Disons-le tout net Adamsberg a un problème de management. Il pèche par manque de capacité de persuasion, d'esprit de cohésion et de pédagogie à l'égard de ses subordonnés. En fait, il ne veut pas s'en donner la peine. Ils doivent donc le suivre aveuglément. Réfléchir, c'est s'opposer. Car lorsqu'il est pris dans les réflexions que lui inspire son sixième sens, ses équipiers en sont réduits aux croyances. Il y a donc ceux qui croient et ceux qui ne croient pas. C'est pour ça que sa brigade criminelle est souvent divisée.
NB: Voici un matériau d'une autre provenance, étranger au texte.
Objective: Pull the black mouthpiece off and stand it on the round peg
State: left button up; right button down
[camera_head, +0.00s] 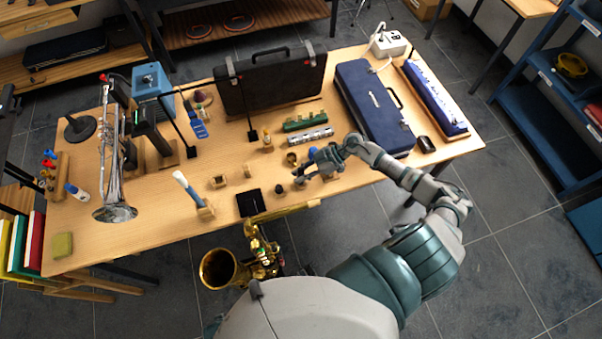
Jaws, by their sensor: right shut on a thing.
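My right gripper (303,177) is over the front of the table, its arm coming in from the right. It is shut on a small dark thing (299,184), which looks like the black mouthpiece; the fingers hide most of it. A small dark upright piece (279,189) stands just left of the fingertips; it may be the round peg, but it is too small to be sure. A brass saxophone (219,268) is below the table's front edge, its upper part near a yellowish bar (285,212). My left gripper is not in view.
A black square pad (250,203), small wooden blocks (218,182) and a metal cylinder (310,136) lie near the gripper.

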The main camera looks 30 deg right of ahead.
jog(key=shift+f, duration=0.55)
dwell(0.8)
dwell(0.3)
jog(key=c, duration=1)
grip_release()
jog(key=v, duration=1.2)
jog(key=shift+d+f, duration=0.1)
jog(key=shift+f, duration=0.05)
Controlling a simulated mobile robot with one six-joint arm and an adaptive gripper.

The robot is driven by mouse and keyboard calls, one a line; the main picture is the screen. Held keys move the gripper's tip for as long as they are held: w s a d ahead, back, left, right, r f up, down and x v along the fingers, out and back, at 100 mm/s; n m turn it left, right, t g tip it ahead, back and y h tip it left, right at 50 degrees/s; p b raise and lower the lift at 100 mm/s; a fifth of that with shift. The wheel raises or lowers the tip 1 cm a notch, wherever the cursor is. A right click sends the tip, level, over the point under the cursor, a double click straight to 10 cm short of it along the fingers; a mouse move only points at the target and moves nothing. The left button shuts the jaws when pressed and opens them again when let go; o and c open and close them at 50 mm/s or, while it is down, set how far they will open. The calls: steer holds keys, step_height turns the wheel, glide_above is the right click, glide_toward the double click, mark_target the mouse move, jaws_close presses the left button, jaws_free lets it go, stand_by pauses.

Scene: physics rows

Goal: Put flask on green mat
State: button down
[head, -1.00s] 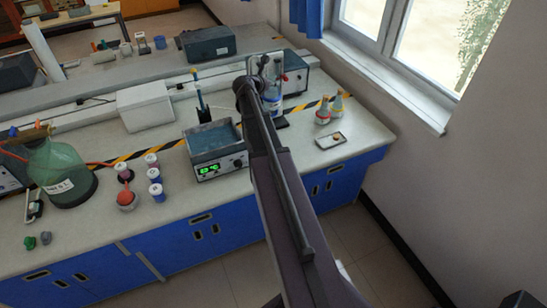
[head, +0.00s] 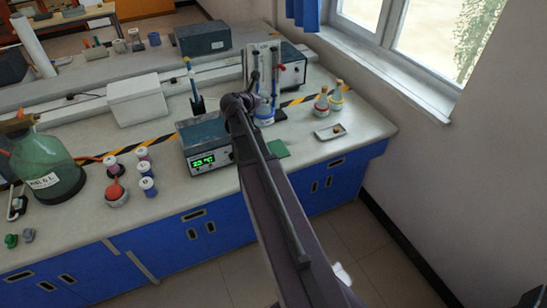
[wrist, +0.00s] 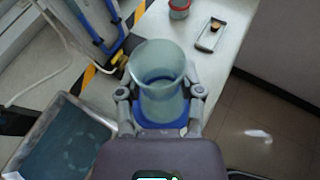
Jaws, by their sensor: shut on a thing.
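The flask (wrist: 158,70) is a clear glass vessel with a wide round mouth and blue around its lower part. My gripper (wrist: 160,108) is shut on it, one finger on each side, in the wrist view. In the head view the flask (head: 264,114) shows just beyond the end of my arm, in front of a stand with blue-tipped tubes. The green mat (head: 279,149) lies on the bench to the right of my arm, nearer than the flask, and partly hidden by the arm. I cannot make out the mat in the wrist view.
A heating bath (head: 205,142) with a green display stands left of my arm. The tube stand (head: 275,80) is behind the flask. Two small bottles (head: 328,99) and a small tray (head: 330,132) are to the right. Striped tape crosses the bench.

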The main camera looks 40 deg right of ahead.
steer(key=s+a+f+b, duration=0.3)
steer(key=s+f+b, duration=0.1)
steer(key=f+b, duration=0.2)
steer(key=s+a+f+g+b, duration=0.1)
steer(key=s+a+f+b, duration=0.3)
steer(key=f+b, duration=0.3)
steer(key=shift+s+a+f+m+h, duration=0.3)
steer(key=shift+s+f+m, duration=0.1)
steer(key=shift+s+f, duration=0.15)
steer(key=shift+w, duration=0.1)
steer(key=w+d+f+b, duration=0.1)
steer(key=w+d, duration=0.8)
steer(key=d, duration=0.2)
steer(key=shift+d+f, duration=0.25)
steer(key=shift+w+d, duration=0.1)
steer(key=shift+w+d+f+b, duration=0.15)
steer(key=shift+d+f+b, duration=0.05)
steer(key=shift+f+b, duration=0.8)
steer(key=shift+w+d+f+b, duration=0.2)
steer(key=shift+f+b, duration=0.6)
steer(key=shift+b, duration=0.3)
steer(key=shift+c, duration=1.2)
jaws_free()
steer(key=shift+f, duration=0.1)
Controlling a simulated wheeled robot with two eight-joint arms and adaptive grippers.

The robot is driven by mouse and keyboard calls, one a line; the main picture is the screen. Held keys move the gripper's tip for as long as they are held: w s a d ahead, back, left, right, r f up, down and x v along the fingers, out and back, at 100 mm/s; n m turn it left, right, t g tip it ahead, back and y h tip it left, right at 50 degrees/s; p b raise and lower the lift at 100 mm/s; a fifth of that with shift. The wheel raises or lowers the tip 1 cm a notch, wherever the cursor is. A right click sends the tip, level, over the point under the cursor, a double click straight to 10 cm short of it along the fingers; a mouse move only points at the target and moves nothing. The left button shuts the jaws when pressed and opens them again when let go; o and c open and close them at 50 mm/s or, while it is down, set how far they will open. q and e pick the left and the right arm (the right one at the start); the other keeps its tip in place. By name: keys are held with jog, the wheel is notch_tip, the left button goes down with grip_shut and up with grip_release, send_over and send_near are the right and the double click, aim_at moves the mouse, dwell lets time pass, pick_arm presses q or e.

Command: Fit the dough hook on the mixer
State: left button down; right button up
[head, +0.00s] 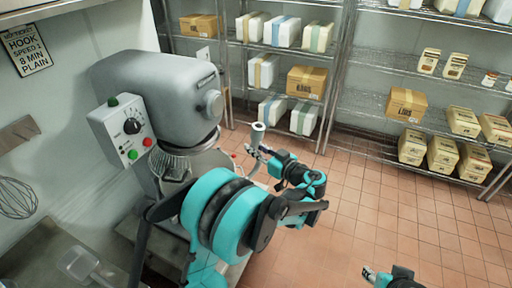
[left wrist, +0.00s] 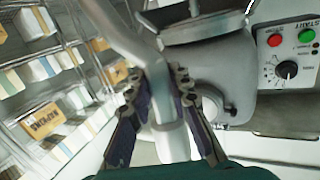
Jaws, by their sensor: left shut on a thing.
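The grey mixer (head: 155,85) stands left of centre in the head view, with a round hub on its front. Its bowl (head: 208,160) is partly hidden behind my left arm. My left gripper (head: 257,150) is in front of the mixer, to the right of the bowl. It is shut on the metal dough hook (head: 258,130), whose thick end points up, apart from the mixer. In the left wrist view the hook's bent shaft (left wrist: 125,42) runs between both fingers (left wrist: 165,98). My right gripper (head: 370,274) is at the bottom edge, small, its opening unclear.
The mixer's control box (head: 128,130) has a dial and coloured buttons. A whisk (head: 17,198) hangs on the left wall above a counter with a clear scoop (head: 82,264). Wire shelves (head: 350,60) with boxes line the back. The tiled floor at right is clear.

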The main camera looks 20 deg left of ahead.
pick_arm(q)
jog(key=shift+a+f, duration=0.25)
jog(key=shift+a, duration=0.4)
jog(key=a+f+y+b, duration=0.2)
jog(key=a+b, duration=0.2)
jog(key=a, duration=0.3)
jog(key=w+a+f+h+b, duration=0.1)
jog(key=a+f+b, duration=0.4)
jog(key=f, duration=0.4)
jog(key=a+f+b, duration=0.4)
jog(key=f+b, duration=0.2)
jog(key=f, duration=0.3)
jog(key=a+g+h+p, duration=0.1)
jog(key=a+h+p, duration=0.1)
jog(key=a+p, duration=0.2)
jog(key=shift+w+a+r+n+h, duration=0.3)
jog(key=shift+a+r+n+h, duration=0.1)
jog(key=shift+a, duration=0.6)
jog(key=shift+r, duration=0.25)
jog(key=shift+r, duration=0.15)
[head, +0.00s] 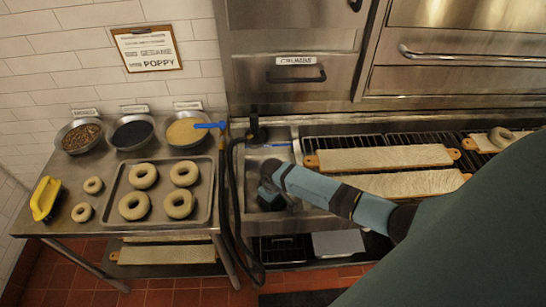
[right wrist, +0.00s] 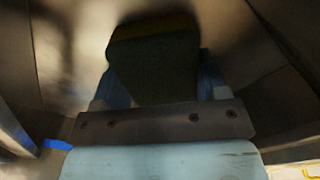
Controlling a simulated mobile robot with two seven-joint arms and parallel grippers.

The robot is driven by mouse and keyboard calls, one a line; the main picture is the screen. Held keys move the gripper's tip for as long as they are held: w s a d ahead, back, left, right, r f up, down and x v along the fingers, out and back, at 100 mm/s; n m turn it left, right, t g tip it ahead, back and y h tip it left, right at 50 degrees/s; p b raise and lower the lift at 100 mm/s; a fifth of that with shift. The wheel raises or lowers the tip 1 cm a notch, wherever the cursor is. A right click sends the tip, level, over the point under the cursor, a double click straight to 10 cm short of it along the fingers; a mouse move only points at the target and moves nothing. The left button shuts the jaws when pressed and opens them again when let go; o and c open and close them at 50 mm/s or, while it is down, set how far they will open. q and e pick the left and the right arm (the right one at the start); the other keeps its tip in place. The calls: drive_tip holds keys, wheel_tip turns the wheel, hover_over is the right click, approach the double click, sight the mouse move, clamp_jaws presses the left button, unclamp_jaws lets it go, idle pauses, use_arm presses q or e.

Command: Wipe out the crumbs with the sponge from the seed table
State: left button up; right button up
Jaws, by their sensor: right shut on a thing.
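The seed table (head: 225,225) is the steel table on the left of the head view. Crumbs cannot be made out on it. My right arm reaches from the right into the steel sink, with my right gripper (head: 270,197) low in the basin. In the right wrist view, my right gripper (right wrist: 156,85) is shut on a dark green sponge (right wrist: 155,65) with a yellowish far edge. The sponge is hidden in the head view. The basin's dim metal walls surround it. My left gripper is not in view.
On the seed table are a tray (head: 161,221) of several bagels, two loose small bagels, a yellow handled object (head: 45,199), and bowls of seeds (head: 82,136). A black hose (head: 229,190) hangs between table and sink (head: 322,226). Bagel boards (head: 385,158) lie right.

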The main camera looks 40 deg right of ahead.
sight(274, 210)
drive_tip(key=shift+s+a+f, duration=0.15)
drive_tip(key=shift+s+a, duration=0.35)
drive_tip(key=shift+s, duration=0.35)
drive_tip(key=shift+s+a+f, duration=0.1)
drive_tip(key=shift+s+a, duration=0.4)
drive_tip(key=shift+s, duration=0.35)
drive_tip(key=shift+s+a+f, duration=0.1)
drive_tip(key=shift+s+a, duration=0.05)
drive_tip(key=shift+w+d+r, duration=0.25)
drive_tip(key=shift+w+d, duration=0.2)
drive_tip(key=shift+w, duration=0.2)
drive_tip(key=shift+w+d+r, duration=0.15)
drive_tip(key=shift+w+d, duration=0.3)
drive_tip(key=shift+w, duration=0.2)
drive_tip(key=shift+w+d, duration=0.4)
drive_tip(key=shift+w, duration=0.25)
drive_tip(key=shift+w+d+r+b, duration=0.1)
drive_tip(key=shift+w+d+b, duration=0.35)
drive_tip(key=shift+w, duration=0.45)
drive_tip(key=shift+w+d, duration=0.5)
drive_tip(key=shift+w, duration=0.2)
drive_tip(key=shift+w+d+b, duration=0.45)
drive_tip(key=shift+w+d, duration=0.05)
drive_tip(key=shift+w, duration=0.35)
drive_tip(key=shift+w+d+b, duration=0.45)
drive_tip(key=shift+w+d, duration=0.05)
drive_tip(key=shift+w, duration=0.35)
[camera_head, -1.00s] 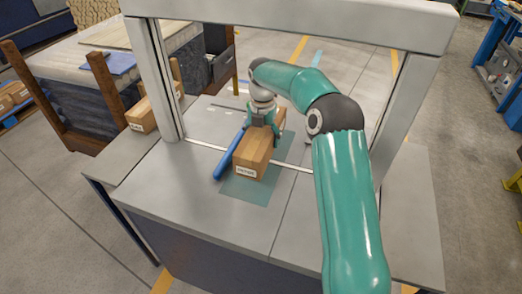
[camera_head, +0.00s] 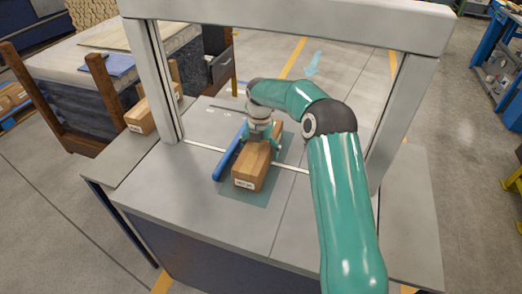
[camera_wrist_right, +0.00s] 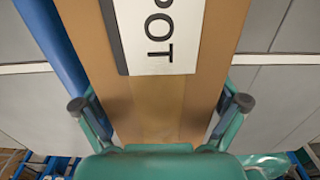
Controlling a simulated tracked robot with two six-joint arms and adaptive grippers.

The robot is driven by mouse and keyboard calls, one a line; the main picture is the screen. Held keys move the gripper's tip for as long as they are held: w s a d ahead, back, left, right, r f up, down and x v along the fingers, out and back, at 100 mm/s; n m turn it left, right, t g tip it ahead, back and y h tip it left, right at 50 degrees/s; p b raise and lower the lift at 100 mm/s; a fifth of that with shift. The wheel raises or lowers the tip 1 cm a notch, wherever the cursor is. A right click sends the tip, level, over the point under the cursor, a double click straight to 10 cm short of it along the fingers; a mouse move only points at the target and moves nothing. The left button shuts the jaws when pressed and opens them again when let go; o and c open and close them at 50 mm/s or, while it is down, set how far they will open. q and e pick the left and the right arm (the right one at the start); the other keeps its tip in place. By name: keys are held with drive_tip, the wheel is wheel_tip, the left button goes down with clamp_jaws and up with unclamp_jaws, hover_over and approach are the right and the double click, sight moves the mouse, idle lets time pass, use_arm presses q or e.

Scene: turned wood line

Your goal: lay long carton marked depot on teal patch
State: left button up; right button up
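The long carton (camera_head: 256,166), brown with a white label on its near end, lies on the teal patch (camera_head: 238,196), which shows around its near end and right side. In the right wrist view the carton's top (camera_wrist_right: 150,105) fills the middle, with a white label (camera_wrist_right: 157,35) reading "POT", the rest cut off. My right gripper (camera_head: 262,145) is over the carton's far part. In the wrist view its fingers (camera_wrist_right: 161,104) straddle the carton, with small gaps at both sides, so it looks open. My left gripper is not in view.
A blue bar (camera_head: 230,157) lies close along the carton's left side. A grey frame (camera_head: 290,22) spans the table (camera_head: 175,210), with posts left and right. Another carton (camera_head: 141,116) stands left of the left post. The table's front is clear.

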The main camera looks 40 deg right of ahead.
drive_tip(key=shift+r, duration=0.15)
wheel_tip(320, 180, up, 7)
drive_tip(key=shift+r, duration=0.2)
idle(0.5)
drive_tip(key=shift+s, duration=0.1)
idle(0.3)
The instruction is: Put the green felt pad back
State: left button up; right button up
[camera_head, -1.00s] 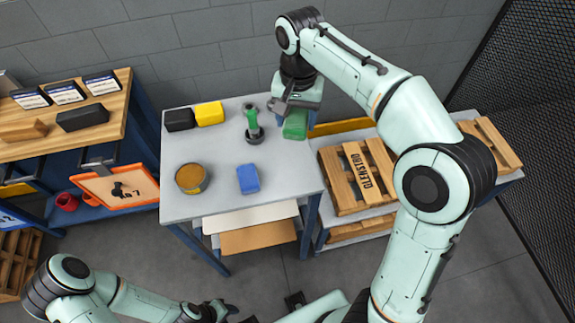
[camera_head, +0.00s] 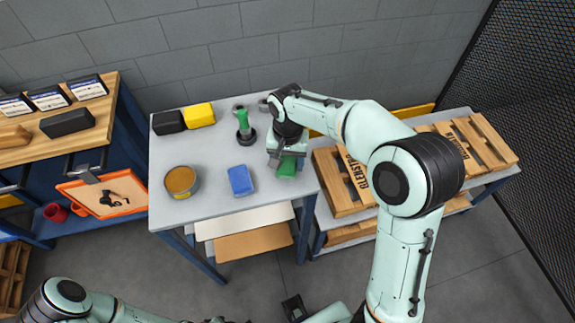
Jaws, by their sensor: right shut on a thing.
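The green felt pad (camera_head: 287,168) is a small green block at the right side of the grey table (camera_head: 205,210). My right gripper (camera_head: 287,154) reaches over the table from the right and is shut on the pad. The gripper hides the pad's far part, and I cannot tell whether the pad touches the tabletop. My left arm shows at the bottom left; its gripper is almost wholly cut off by the lower picture edge.
A blue block (camera_head: 240,180), a tin (camera_head: 181,181), a green-handled tool (camera_head: 243,121), a yellow block (camera_head: 199,116) and a black block (camera_head: 168,122) stand on the table. Wooden pallets (camera_head: 342,184) lie right of it. The tabletop's front middle is clear.

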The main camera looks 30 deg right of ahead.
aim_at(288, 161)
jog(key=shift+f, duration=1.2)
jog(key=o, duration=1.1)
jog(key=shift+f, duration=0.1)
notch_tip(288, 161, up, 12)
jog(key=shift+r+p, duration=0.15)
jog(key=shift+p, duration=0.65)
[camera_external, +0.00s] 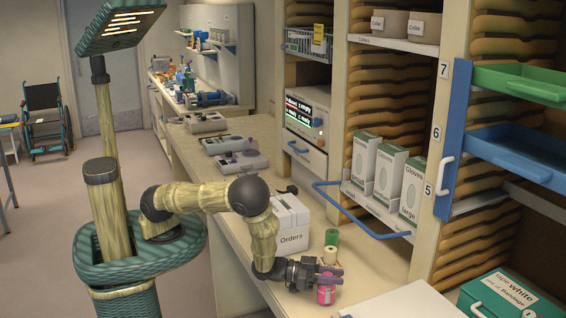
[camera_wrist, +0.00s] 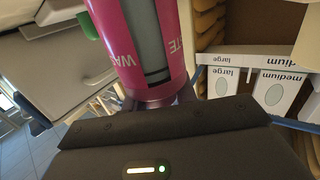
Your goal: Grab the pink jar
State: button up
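The pink jar (camera_external: 326,294) is upright at the front of the counter in the external view. In the wrist view the pink jar (camera_wrist: 150,45) fills the upper middle, with a grey panel and partly visible lettering on its side. My gripper (camera_external: 329,276) is at the jar's upper part, with a dark finger across it. In the wrist view the dark fingers show close against both sides of the jar, and the gripper looks shut on it. The finger pads are hidden. I cannot tell whether the jar's base touches the counter.
A cream roll (camera_external: 330,256) and a green cylinder (camera_external: 332,237) stand just behind the jar. The white Orders box (camera_external: 291,226) is behind my forearm. A blue rail (camera_external: 365,222) juts out under the glove boxes (camera_external: 389,172). A white surface (camera_external: 405,303) lies to the right.

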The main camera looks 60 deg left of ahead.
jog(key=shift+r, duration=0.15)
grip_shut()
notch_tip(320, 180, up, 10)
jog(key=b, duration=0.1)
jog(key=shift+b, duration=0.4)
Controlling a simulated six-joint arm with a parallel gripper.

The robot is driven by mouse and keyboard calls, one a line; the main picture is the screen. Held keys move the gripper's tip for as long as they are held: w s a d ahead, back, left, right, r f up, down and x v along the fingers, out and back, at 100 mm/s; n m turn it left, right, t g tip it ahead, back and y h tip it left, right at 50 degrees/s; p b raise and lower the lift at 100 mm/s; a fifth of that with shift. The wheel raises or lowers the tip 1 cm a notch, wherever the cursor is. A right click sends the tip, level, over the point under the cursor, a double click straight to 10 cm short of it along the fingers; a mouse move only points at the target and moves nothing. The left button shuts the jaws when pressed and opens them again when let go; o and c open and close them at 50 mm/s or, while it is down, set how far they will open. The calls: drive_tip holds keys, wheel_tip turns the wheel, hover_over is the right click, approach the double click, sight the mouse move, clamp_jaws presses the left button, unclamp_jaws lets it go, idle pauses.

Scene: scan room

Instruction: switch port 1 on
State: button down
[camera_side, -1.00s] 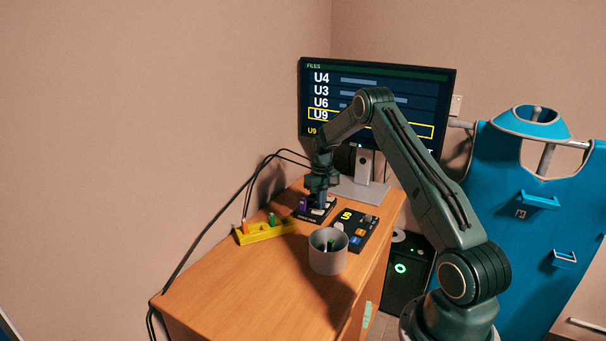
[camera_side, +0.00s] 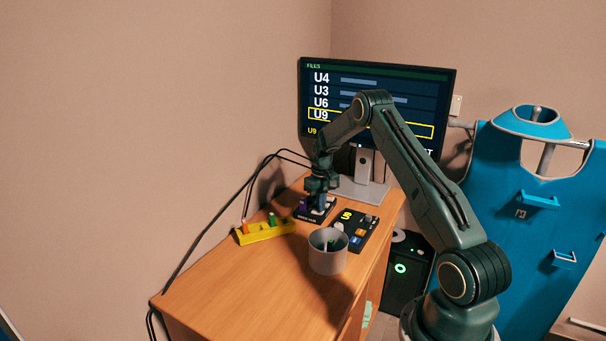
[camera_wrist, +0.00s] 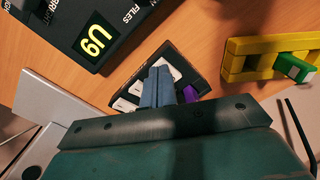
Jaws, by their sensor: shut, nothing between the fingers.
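The port hub (camera_side: 312,217) is a small dark box on the desk, left of the black control panel. In the wrist view the hub (camera_wrist: 203,84) shows several white switches (camera_wrist: 128,105) and a purple piece (camera_wrist: 190,93) plugged in at one side. My gripper (camera_wrist: 157,75) is shut and empty, its fingers pointing down over the hub and hiding part of its top. I cannot tell whether the fingertips touch a switch, nor read the port numbers. In the side view my gripper (camera_side: 318,207) is also right over the hub.
The black panel (camera_side: 352,230) with a yellow U9 display sits right of the hub. A yellow holder (camera_side: 264,233) with green and orange sticks is to the left. A grey cup (camera_side: 327,258) stands in front.

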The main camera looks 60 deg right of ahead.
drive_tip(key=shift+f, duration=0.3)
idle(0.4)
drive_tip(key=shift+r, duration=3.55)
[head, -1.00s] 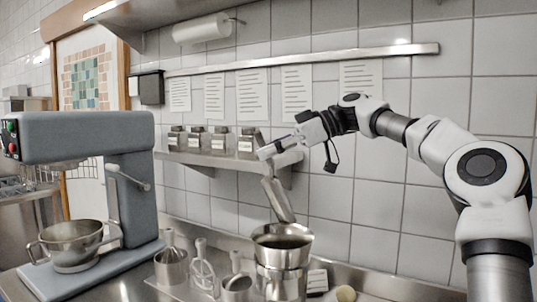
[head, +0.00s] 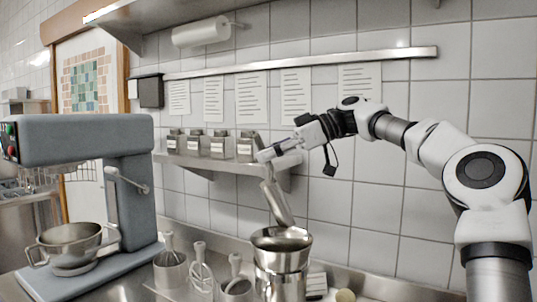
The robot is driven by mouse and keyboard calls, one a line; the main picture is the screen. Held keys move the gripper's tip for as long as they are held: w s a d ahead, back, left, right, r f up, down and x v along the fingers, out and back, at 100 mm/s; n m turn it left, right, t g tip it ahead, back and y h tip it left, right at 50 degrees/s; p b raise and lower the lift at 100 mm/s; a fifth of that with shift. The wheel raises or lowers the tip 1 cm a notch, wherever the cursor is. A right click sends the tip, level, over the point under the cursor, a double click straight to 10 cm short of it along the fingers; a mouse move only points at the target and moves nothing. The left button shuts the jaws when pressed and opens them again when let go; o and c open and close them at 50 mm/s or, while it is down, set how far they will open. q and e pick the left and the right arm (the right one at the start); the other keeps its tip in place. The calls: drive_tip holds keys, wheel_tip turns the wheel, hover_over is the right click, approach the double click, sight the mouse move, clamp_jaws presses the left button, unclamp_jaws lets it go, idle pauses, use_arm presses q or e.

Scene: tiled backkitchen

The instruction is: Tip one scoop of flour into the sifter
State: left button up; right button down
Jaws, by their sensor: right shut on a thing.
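My right gripper (head: 275,153) is shut on the handle of a metal scoop (head: 279,206). The scoop hangs steeply tilted, its lower end just above or at the mouth of a round metal vessel, which looks like the sifter (head: 281,257). The sifter sits on another metal container (head: 281,288) on the counter. I cannot make out any flour in the scoop, and the sifter's inside is dark and too small to tell. My left gripper is not in view.
A grey stand mixer (head: 128,190) with a steel bowl (head: 68,243) stands at the left. Whisks in metal holders (head: 170,272) stand left of the sifter. A wall shelf (head: 225,163) with several jars is behind the gripper.

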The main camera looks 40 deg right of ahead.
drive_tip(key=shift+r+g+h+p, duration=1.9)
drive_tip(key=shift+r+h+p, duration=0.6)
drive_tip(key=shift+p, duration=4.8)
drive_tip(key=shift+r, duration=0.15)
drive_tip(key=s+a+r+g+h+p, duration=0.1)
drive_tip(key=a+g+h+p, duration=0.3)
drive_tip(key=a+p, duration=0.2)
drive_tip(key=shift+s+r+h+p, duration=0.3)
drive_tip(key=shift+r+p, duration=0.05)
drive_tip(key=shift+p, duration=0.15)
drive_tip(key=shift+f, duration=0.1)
Il faut dire que dans l'affaire des bois éternels, il y a de quoi leurrer son monde. le fil qui pointe de l'écheveau est plutôt ténu et fragile pour élucider le meurtre de deux gros bras que rien ne relie au milieu du banditisme. Ce fil, lorsqu'on l'exploite, fait apparaître une recette codée extraite d'un grimoire du 17ème siècle, celle d'un d'élixir de vie. C'est confus à souhait, voire impénétrable au commun des mortels. Il faudra bien toutes les ressources combinées d'un commissaire inspiré et de son adjoint instruit, l'encyclopédie de la brigade, fraîchement promu commandant, pour démêler l'écheveau que le commanditaire des crimes a savamment enchevêtré. Fred Vargas l'a bien mitonné celui-là. Difficile pour le lecteur de se faire son opinion du coupable avant qu'Adamsberg le lui désigne.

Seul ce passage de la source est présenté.